Ethics Sheet for AER: A Recap of the Tips and Strategies

Saif M. Mohammad
8 min readJul 12, 2021

--

Logo for parkour. Source: Wikimedia. Navigation Links. Back Home: Ethics Sheet for AER
Back to the four sections of the sheet:
Modalities & Scope, Task, Applications, Ethical Considerations.

Task Design

  1. Carefully consider what emotions should be the focus of the work (whether conducting a human-annotation study or building an automatic prediction model). Different emotion tasks entail different ethical considerations.
  2. Communicate the nuance of exactly what emotions are being captured to the stakeholders.
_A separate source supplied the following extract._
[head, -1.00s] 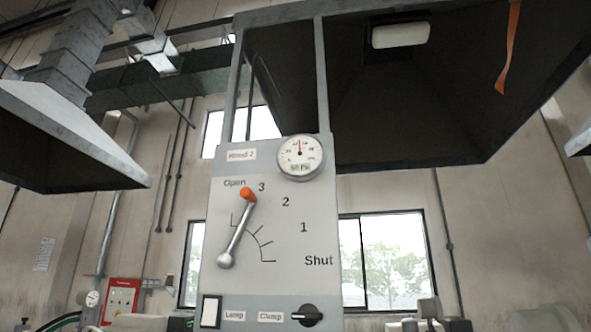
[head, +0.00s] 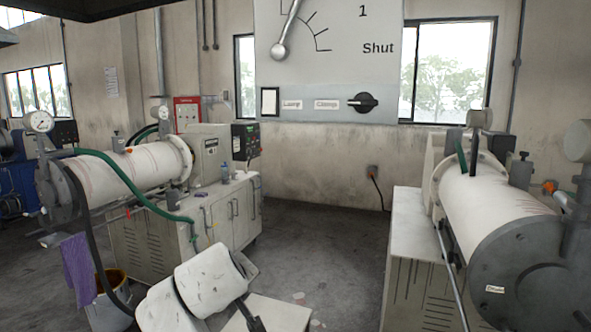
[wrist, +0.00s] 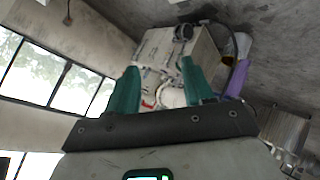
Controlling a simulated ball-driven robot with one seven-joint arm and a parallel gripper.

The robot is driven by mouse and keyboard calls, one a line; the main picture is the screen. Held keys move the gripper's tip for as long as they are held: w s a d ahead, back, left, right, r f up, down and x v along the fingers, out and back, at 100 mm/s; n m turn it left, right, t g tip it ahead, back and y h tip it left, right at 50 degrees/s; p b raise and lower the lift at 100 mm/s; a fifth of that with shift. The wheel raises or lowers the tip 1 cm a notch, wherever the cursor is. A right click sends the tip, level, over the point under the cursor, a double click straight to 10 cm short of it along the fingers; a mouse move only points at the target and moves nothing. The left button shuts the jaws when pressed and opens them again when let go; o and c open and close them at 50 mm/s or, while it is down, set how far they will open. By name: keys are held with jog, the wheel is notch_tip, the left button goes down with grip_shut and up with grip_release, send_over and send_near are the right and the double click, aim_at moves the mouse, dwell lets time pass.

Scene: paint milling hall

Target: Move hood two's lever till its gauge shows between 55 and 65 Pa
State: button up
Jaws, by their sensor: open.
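The hood two panel (head: 330,70) shows only its lower part at the top of the head view. The lever (head: 287,30) runs up and slightly right from its round pivot and leaves the frame; its orange knob and the gauge are out of view. The marks "1" and "Shut" show to its right. My gripper (wrist: 160,80) shows in the wrist view as two green fingers, apart and with nothing held between them. It is away from the lever, with a white cabinet and machine behind it.
A lamp switch (head: 270,101) and a clamp knob (head: 363,102) sit low on the panel. A horizontal mill on a cabinet (head: 225,212) stands at left, another mill (head: 500,220) at right. Open floor (head: 320,240) lies between them. A bucket (head: 110,305) is at lower left.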

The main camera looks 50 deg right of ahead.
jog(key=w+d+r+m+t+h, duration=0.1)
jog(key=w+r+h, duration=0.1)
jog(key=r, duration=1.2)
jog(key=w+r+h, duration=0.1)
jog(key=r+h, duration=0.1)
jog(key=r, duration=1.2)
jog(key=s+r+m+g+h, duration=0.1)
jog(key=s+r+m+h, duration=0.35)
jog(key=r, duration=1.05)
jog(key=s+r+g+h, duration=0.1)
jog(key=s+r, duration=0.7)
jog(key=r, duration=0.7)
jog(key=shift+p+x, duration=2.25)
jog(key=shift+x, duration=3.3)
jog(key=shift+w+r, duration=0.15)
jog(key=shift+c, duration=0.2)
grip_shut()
Not doing so will mean will lead to the misuse and misinterpretation of one’s work.
  3. Realize that it is impossible to capture the full emotional experience of a person (even if one had access to all the electrical signals in the brain).
  4. Lay out the theoretical foundations for the task from relevant research fields such as psychology, linguistics, and sociology, and relate the opinions of relevant domain experts to the task formulation.
  5. Do not refer to some emotions as basic emotions, unless you mean to convey your belief in the Basic Emotions Theory. Careless endorsement of theories can lead to the perpetuation of belief in ideas that are actively harmful (such as suggesting we can determine internal state from outward appearance — physiognomy).
  6. Realize that various ethical concerns, including privacy, manipulation, bias, and free speech, are further exacerbated when systems that act on individuals. Take steps such as anonymization and realizing information at aggregate levels.
  7. When choosing to work on a particular AER task, ask questions such as: Who will benefit from this work and who will not? Will this work shift power from those who already have a lot of power to those that have less power? How can we reframe or redesign the task so that it helps those that are most in need?
  8. Think about whether the task design is explicitly or implicitly validating a theory not supported by evidence.
  9. Think about how the task can be misused or abused, and how that can be minimized.
  10. Use AER as one source of information among many.
  11. Do not use AER for fully automated decision making. AER may be used to assist humans in making decisions, coming up with ideas, suggesting where to delve deeper, and sparking their imagination.
  12. Disclose to all stakeholders the decisions that are being made (in part or wholly) by automation. Provide mechanisms for the user to understand why relevant predictions were made, and also to contest the decisions.

Data

  1. Data used by AER systems can be examined across various dimensions: size of data; whether it is custom data or data obtained from an online platform; less private/sensitive data or more private/sensitive data; what languages are represented in the data; degree of documentation provided with the data; and so on. All of these have societal implications and the choice of datasets should be appropriate for the context of deployment.
  2. Expressions of emotions through language are highly variable: Different people express the same emotion differently; the same text may convey different emotions to different people. This variability should also be taken into consideration when building datasets, systems, and choosing where to deploy the systems, otherwise the systems do not work for various groups of people, or they do not work well in general.
  3. Variability is common not just for emotions but also for natural language. People convey meaning in many different ways. There is usually no one “correct” way of articulating our thoughts.
  4. Aim to obtain useful level of emotion recognition capabilities without having systematic gaps that convey a strong sense of emotion-expression normativeness.
  5. When using language models or emotion datasets, avoid perpetuating stereotypes of how one group of people perceive another group.
  6. Obtain data from a diverse set of sources. Report details of the sources.
  7. When creating emotion datasets, limit the number of instances included per person. Mohammad and Kiritchenko (2018) kept one tweet for every query term and tweeter combination when studying relationships between affect categories (data also used in a shared task on emotions). Kiritchenko et al., (2020) kept at most three tweets per tweeter when studying expressions of loneliness.
  8. Obtain annotations from a diverse set of people. Report aggregate-level demographic information of the annotators.
  9. In emotion and language data, often there are no “correct” answers. Instead, it is a case of some answers being more appropriate than others. And there can be multiple appropriate answers.
  10. Part of conveying that there is no one “correct” answer is to convey how the dataset is situated in many parameters, including: who annotated it, the precise annotation instructions, what data was presented to the annotators (and in what form), and when the data was annotated.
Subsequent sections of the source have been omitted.